A snippet from the webinar

Agenda Points

  • The importance of psychological safety and how Engineering Managers can maintain it
  • The varying definitions of innovation and how it can mean different things to different people.
  • Practical tips on keeping Engineers engaged and innovative
  • Finding time for innovation while keeping on top of core development and development requests from stakeholders
  • Cultivating diversity of thought within engineering teams – is it all about hiring to add to the team instead of just fitting?

Speakers

David Maidment, CTO at WONDR

Giles Walker, CTO – Acct Tech Strategist Retail and CPG at Microsoft

Pat Farr, CTO at Abundance Investment

The Importance of Psychological Safety

Giles discussed the importance of psychological safety and how it’s paramount to building a culture of innovation.

There was a great study that Google with their internal teams on psychological safety. It was more on productivity and would count which groups were more innovative. Naturally, it concluded that it was groups that had better psychological safety within their teams that actually contributed more and produced more innovative products.

One of the things they did was monitor who was speaking in meetings, and how often they were speaking. We’ve all been there where you get one Exec that comes in and dominates the entire conversation before going: ‘Okay, guys go and be innovative’

One of the things I did to try and address this was to start ticking off who was speaking during meetings.

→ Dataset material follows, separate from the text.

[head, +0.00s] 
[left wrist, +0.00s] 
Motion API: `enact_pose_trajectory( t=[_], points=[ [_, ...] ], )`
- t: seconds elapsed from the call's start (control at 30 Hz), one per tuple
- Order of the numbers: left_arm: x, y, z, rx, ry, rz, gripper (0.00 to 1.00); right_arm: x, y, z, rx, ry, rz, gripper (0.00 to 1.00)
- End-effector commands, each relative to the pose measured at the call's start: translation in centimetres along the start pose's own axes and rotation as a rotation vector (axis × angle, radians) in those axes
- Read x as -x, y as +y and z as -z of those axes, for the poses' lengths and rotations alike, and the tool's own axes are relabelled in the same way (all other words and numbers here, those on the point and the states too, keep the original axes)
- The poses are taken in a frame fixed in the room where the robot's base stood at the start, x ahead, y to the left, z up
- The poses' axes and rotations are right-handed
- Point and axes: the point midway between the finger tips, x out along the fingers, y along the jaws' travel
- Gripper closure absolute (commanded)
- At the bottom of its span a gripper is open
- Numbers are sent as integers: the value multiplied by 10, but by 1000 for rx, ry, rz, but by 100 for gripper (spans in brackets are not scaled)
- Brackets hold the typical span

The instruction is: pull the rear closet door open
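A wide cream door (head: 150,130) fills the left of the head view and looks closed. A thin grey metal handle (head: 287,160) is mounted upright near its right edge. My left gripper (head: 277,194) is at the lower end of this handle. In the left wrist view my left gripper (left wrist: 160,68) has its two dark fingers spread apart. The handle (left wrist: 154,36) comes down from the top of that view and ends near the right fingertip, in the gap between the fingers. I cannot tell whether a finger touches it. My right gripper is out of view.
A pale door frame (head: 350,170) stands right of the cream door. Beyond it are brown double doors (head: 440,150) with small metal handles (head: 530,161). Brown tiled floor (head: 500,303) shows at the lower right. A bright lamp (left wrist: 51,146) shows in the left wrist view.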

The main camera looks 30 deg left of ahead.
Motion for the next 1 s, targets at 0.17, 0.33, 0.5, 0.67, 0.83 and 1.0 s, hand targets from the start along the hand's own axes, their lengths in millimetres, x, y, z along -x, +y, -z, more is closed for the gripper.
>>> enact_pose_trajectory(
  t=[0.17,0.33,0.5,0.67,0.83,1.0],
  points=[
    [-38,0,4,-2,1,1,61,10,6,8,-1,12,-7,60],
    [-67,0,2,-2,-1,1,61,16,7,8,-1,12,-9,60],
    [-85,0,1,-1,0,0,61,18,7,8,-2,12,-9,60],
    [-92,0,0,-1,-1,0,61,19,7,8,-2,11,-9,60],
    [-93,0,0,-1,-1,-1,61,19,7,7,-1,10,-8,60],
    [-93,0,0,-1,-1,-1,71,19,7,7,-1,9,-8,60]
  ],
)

For those who weren’t contributing I would specifically call them out and give them the platform to speak. I’d go down the list and bring people into the conversation because, afterall, this is meeting and we’re here to collaborate not dictate.

Giles Walker, CTO – Acct Tech Strategist Retail and CPG at Microsoft

Striking the Balance Between Process and Agency

We’d live in a perfect world if we all had waves of innovation everyday. The reality is that we will often need to find space for people to put themselves into the right frame of mind to be creative and innovative. We asked Pat Farr how he makes time and space for his teams to make the most of their motivation and innovation.

First of all, how do you manage your own time? And then how do you create the greatest structure for your team to manage their time? For the second one, it’s about striking the right balance with just enough process. It’s a tough one to crack because you have people who have the requirements to deliver, that have reporting cycles to check in – those are the type of people you don’t want to take agency away from because you could cut off that spark.

One model I’ve had some success with is a version of base camp shape-up. So if you find yourself spinning your wheels or feeding the beast on a two week cycle, make it six weeks. Extend it and give people breathing room to start to prioritise some of those what you call low priority commitments. Some of that more exploratory discovery work, allow those slow hunches that I talked about earlier to start to take hold a little bit. This model also encourages engineers to write words rather than code – which is critical for engineers to become engineering managers.